## START Collected data

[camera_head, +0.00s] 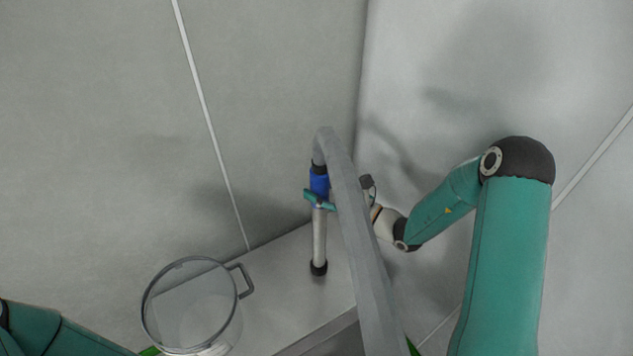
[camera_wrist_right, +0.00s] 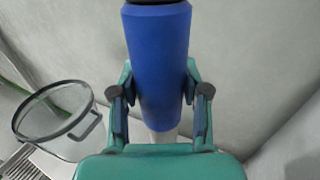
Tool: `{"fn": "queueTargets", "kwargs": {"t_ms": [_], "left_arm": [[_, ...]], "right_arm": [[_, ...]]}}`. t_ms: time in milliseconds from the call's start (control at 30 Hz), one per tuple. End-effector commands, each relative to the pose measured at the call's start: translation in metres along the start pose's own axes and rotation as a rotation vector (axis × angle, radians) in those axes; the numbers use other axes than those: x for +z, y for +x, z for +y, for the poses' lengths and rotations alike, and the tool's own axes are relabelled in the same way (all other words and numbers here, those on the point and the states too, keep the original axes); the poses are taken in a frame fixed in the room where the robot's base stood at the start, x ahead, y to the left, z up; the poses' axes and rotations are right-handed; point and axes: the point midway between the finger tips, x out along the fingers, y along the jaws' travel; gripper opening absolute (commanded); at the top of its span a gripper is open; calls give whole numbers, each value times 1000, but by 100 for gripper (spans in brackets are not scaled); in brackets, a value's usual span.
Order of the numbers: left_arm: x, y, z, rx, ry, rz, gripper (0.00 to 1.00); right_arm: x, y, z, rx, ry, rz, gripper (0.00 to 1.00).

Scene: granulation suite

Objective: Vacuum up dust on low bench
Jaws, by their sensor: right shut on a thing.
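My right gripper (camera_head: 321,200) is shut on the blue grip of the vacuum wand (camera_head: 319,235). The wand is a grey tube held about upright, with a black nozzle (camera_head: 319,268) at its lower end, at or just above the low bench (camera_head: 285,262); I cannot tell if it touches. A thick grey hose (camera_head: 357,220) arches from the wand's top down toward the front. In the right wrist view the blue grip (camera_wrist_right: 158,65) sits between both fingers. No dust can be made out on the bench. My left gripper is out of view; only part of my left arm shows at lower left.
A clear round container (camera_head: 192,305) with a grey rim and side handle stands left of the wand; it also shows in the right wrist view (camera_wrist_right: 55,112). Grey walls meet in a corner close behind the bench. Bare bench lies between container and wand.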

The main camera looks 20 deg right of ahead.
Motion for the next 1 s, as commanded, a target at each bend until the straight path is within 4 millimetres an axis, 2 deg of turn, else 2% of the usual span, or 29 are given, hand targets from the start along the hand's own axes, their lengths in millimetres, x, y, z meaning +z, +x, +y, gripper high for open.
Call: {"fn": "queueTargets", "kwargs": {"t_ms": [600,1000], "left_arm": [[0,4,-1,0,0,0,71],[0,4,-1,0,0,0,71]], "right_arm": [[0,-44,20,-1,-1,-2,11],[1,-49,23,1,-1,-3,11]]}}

## END Collected data

* _Exercise prompt_:
Start at the line with "Scene: granulation suite", stop at the line with "Objective: Vacuum up dust on low bench", and return every line in that stretch exactly, those two included.

* _Solution_:
Scene: granulation suite

Objective: Vacuum up dust on low bench

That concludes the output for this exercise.